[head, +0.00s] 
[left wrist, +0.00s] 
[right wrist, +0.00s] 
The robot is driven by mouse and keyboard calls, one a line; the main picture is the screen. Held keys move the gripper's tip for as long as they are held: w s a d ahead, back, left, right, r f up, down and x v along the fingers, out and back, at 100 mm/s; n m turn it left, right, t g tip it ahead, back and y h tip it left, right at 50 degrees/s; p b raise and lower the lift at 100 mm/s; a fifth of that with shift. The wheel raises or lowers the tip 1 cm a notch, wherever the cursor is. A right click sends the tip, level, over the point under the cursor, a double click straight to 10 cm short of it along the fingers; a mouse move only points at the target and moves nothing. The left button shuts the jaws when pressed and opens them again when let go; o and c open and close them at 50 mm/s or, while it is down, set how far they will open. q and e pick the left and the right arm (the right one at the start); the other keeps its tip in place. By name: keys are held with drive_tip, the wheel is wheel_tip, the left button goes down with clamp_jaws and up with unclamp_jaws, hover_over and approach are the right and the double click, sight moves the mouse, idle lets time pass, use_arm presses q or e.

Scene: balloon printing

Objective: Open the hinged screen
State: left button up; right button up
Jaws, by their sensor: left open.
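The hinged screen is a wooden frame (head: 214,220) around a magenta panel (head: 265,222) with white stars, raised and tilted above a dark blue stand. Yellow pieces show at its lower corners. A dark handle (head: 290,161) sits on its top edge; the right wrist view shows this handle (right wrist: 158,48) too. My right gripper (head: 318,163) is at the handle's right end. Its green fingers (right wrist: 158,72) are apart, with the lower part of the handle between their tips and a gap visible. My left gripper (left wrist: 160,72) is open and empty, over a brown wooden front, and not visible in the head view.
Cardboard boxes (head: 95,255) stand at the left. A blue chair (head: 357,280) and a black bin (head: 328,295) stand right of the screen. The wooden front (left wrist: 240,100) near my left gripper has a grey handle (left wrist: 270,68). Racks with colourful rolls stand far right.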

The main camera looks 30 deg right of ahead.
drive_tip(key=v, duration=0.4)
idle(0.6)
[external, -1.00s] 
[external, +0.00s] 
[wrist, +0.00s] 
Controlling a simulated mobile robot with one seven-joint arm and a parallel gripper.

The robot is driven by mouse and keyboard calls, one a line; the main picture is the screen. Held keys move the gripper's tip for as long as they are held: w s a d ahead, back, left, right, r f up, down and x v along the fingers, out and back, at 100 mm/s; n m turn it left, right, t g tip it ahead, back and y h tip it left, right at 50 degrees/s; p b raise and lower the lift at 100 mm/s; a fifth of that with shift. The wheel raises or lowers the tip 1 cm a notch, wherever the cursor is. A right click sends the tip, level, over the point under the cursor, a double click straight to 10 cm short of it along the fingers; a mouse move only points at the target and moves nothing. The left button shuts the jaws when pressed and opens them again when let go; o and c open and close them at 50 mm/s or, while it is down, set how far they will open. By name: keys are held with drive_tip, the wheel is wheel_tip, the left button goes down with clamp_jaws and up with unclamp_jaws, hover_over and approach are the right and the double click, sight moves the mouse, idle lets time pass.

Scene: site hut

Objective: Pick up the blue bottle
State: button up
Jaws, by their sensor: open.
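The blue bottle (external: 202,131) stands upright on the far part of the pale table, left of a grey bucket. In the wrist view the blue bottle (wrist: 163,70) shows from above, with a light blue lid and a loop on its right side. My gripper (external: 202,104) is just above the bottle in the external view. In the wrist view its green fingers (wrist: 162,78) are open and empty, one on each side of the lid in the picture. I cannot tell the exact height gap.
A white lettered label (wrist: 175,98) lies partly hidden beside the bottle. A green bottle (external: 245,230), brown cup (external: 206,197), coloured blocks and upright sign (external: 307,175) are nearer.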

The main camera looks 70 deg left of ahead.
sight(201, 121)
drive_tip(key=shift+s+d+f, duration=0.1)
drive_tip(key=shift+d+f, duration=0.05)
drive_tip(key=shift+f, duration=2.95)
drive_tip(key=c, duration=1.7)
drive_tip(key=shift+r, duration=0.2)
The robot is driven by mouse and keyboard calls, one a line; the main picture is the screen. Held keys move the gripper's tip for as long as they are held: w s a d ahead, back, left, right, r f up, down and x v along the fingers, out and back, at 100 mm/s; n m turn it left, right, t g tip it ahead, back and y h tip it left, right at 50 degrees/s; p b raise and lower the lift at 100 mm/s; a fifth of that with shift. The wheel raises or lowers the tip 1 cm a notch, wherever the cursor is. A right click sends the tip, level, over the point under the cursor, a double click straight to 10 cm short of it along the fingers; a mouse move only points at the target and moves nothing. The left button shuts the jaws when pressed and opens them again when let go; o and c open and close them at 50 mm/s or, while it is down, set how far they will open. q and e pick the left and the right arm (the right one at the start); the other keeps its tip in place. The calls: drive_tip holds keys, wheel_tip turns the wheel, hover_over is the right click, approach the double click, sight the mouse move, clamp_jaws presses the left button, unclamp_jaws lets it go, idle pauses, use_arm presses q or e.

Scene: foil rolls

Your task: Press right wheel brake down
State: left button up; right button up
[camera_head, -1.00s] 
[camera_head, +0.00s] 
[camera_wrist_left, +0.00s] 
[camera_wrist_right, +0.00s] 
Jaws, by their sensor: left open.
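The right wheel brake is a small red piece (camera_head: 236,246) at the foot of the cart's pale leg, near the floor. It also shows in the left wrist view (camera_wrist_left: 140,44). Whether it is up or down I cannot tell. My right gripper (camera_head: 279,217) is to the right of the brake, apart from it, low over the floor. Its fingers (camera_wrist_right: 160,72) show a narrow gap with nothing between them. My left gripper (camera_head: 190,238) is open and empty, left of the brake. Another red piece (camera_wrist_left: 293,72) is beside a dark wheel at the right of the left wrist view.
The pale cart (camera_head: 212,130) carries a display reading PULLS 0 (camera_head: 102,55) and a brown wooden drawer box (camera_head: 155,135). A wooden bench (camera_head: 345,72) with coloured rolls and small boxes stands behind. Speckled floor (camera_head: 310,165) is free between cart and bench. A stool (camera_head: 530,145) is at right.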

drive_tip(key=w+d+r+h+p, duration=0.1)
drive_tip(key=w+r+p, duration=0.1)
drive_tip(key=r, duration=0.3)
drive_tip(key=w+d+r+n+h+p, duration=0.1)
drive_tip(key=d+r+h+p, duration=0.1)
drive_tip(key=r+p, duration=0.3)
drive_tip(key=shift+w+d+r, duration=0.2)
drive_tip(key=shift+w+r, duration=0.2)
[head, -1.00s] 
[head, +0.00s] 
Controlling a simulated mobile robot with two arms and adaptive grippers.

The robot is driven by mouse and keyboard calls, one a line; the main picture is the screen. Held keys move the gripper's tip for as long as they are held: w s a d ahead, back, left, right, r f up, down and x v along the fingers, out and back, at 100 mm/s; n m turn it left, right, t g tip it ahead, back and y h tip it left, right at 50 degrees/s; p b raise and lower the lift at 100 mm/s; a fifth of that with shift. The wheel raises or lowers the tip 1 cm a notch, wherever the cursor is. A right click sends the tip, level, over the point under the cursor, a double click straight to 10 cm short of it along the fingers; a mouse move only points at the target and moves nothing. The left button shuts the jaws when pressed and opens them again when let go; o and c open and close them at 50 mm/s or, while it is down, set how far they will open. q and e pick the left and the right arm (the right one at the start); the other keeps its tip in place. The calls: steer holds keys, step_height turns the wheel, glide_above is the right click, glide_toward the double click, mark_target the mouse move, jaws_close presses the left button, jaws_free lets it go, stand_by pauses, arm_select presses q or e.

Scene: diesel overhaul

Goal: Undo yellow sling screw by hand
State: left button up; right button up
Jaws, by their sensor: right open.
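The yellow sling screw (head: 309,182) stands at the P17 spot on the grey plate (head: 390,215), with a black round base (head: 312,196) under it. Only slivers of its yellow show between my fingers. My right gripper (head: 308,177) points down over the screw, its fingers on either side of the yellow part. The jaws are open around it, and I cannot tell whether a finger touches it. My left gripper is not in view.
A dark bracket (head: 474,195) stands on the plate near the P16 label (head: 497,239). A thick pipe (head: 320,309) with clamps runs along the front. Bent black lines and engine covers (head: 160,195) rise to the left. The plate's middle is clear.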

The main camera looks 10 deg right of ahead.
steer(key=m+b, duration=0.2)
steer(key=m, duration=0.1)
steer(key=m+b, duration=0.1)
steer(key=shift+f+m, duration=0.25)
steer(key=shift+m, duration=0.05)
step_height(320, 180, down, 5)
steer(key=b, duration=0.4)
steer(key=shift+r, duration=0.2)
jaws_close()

##############################

Tally the lines that hold the string "mobile" and state the total, nothing more.

2